CLARKESVILLE - The 2014 legislative session is under way in Georgia, and District 10 Rep. Terry Rogers of Clarkesville expects it to be a quick one.
"I think it's sort of like a movie title," Rogers said. "I think it's going to be called 'Fast and Furious.' It's going to be a very fast, intense session with the federal government moving up the election schedule for the primary from July until May. You'll see qualifying in March, and all of us are going to be up for re-election.
"The last word I heard is we're probably looking at trying to get out March 21, which would be almost unprecedented," Rogers said. "I think the main issue is obviously the budget. We'll present the people of the state of Georgia a good, solid, balanced budget. That's our No. 1 charge."
District 50 Sen. John Wilkinson agreed about the budget being the priority.
"The Constitution requires us to do one thing: pass a balanced budget," Wilkinson said. "A lot of people may not think that's that big a deal, but of course if you look at our federal government, if they could A) pass a budget, and B) it be balanced, that would be quite an accomplishment. I think we've done a good job with that, and we've done such a good job that it's easy to take that for granted, but that's going to be an important thing that we do."
District 28 Rep. Dan Gasaway, whose district includes Banks, Stephens and a portion of Habersham County, said healthcare costs are hitting state government hard.
"I think we're starting to emerge from the recession, but I think the biggest challenge is even though we're coming out and state revenues are going up, our healthcare costs are increasing significantly," Gasaway said. "People don't realize the State of Georgia is self-insured. What that means is that we pay all our insurance costs - it's not going to some insurance company up in the moon. It's all paid by the employees of Georgia, and those rates are absorbing almost all of the new revenue growth."
Wilkinson said federal government uncertainties, such as sequester and healthcare, also play into the state budgeting process.
"There's just so much uncertainty with healthcare and the Affordable Care Act, all those things, and of course all of us know in our state and in our country that healthcare is such a huge expense and it is changing so much," Wilkinson said. "There's so much uncertainty it's hard to predict, but we'll just be working through that. It's a work in progress."
Rogers said the state also is focusing on its future.
"I think you'll see a strong emphasis once again on economic development and job creation," Rogers said. "Over the course of the last four years, Gov. Deal has worked very closely with both the House and the Senate in the legislature. There have been about 180,000 jobs created in Georgia - about 90,000 directly attributed to the state. And these are private sector jobs, they're not state jobs. As a matter of fact, he's cut state employees during that time. We'll continue to put things in place to create jobs."
Education is another area the legislators believe will take up legislators' time during the session.
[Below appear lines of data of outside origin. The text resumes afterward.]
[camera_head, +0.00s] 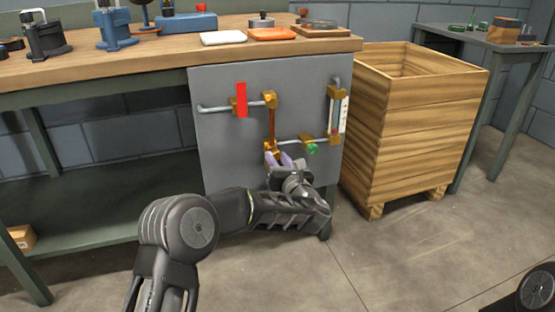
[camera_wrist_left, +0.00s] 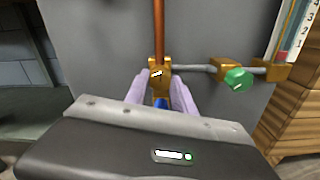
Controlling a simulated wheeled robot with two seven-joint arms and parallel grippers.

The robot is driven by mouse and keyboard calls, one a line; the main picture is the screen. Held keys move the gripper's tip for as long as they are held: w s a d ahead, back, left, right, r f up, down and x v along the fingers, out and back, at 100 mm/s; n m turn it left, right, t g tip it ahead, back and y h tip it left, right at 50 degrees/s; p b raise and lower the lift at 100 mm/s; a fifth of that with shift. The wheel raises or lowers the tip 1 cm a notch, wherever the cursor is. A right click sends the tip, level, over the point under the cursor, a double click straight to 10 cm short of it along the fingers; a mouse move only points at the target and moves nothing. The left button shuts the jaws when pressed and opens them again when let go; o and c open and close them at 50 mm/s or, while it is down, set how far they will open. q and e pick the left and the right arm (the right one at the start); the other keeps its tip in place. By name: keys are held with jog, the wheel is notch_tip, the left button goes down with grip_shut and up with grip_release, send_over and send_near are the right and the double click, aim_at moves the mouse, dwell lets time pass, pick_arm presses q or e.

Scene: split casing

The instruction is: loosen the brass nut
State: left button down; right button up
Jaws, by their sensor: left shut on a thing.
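A grey panel (camera_head: 225,160) on the front of the workbench carries brass fittings and pipes. A vertical copper pipe (camera_head: 271,122) runs down to a brass fitting with a nut (camera_head: 270,146), which also shows in the wrist view (camera_wrist_left: 159,75). My left gripper (camera_head: 280,158) is at this lower fitting, its pale purple fingers on either side of the brass. In the wrist view my left gripper (camera_wrist_left: 160,88) is shut on the brass nut, with a small blue part (camera_wrist_left: 160,103) below it between the fingers. The fingers partly hide the nut. My right gripper is out of view.
A green knob (camera_head: 311,148) is close to the right of my left gripper. A red handle (camera_head: 241,100) is up left, and a gauge (camera_head: 338,110) up right. A wooden crate (camera_head: 415,125) stands right of the panel. The bench top (camera_head: 130,58) holds several tools.

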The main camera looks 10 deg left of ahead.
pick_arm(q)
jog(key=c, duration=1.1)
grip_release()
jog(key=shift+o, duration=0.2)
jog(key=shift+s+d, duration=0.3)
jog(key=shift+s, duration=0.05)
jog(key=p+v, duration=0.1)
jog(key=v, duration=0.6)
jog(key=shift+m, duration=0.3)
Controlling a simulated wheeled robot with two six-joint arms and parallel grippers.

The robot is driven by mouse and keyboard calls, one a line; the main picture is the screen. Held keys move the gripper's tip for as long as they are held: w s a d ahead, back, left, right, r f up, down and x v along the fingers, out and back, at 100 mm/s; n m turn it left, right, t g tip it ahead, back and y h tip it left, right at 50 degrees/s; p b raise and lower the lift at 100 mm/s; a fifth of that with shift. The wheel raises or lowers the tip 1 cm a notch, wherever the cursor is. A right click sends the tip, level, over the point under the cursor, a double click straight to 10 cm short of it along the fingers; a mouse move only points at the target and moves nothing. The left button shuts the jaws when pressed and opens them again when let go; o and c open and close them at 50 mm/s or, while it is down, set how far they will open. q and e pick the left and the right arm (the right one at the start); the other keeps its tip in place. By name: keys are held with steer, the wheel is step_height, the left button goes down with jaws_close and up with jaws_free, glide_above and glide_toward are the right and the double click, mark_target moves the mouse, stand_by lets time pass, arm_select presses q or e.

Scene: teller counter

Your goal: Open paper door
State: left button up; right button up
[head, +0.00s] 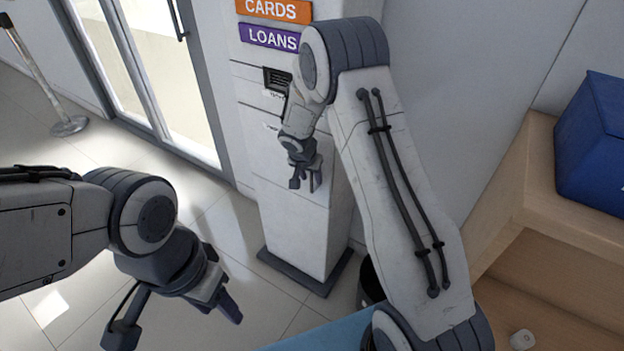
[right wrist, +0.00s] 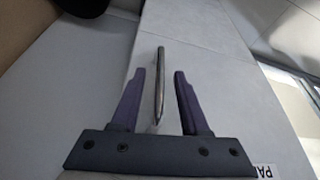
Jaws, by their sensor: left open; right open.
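The white kiosk (head: 285,232) stands against the wall, with a panel front under a dark slot and small labels. My right gripper (head: 305,183) is in front of that lower front, open. In the right wrist view, a slim metal bar handle (right wrist: 160,85) on the pale panel (right wrist: 195,50) shows between the purple fingers of my right gripper (right wrist: 167,80), with a gap on each side. A partly cut-off label starting "PA" (right wrist: 264,171) shows at the lower right. The panel looks closed. My left gripper (head: 175,316) is open and empty above the floor, left of the kiosk.
CARDS (head: 274,10) and LOANS (head: 270,38) signs are on the kiosk's upper part. A glass door (head: 190,80) is to its left. A wooden counter (head: 545,215) with a blue box (head: 597,145) is at right. A dark bin (head: 371,283) stands beside the kiosk base.

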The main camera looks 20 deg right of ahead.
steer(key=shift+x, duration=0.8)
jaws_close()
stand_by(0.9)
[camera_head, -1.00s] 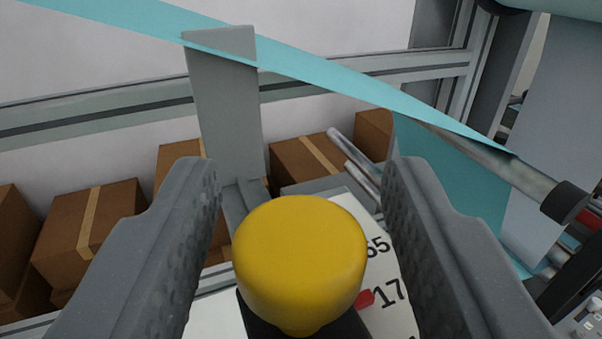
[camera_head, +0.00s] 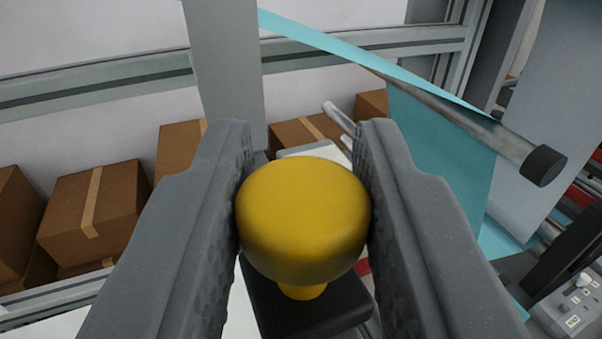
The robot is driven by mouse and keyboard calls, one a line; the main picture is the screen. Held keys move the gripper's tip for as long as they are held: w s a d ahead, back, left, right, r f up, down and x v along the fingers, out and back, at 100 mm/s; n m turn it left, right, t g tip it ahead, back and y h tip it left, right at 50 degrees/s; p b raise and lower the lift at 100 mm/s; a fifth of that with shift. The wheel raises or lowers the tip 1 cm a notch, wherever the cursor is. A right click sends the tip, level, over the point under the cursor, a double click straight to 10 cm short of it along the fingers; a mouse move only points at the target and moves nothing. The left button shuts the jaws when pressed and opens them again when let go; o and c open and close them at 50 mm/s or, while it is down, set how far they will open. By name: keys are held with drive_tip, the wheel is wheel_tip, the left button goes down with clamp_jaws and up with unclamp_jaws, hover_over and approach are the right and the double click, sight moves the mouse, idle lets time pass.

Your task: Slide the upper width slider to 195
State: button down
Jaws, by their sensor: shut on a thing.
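The slider's yellow knob (camera_head: 303,215) sits at the lower middle, on a black base (camera_head: 305,306). My gripper (camera_head: 304,190) is shut on the knob, with one finger against its left side and the other against its right. The white scale plate (camera_head: 318,151) shows only a little behind the knob. Its numbers are hidden by the knob and fingers. A bit of the red pointer (camera_head: 362,266) shows at the knob's right, by the right finger. The value it marks cannot be read.
A grey upright bracket (camera_head: 226,65) stands behind the knob. A teal film web (camera_head: 440,150) runs over a roller (camera_head: 470,120) at the right. Cardboard boxes (camera_head: 95,212) line the back left. A control box with knobs (camera_head: 572,305) is at the lower right.

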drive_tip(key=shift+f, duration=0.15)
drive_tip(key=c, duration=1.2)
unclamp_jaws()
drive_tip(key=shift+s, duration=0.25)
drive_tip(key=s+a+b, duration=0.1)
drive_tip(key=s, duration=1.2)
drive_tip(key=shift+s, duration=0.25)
"Education is going to be something that's important," Rogers said. "I think that there are some things that have to be tweaked as far as education goes, and we'll be looking at that."
"I'm hoping very much that we can find some additional revenue for teachers, because the teachers have suffered tremendously over the past five or six years," Gasaway said. "I'm hearing the governor is proposing that, and I really hope we can make that happen."
One area Rogers said will come back for refinement is a comprehensive juvenile justice reform package passed last year - one that results in additional requirements for prosecution and defense.
"Probably the other thing would be the juvenile justice reform," Rogers said. "We passed a great, strong package last year, but I think there may be some adjustments to that."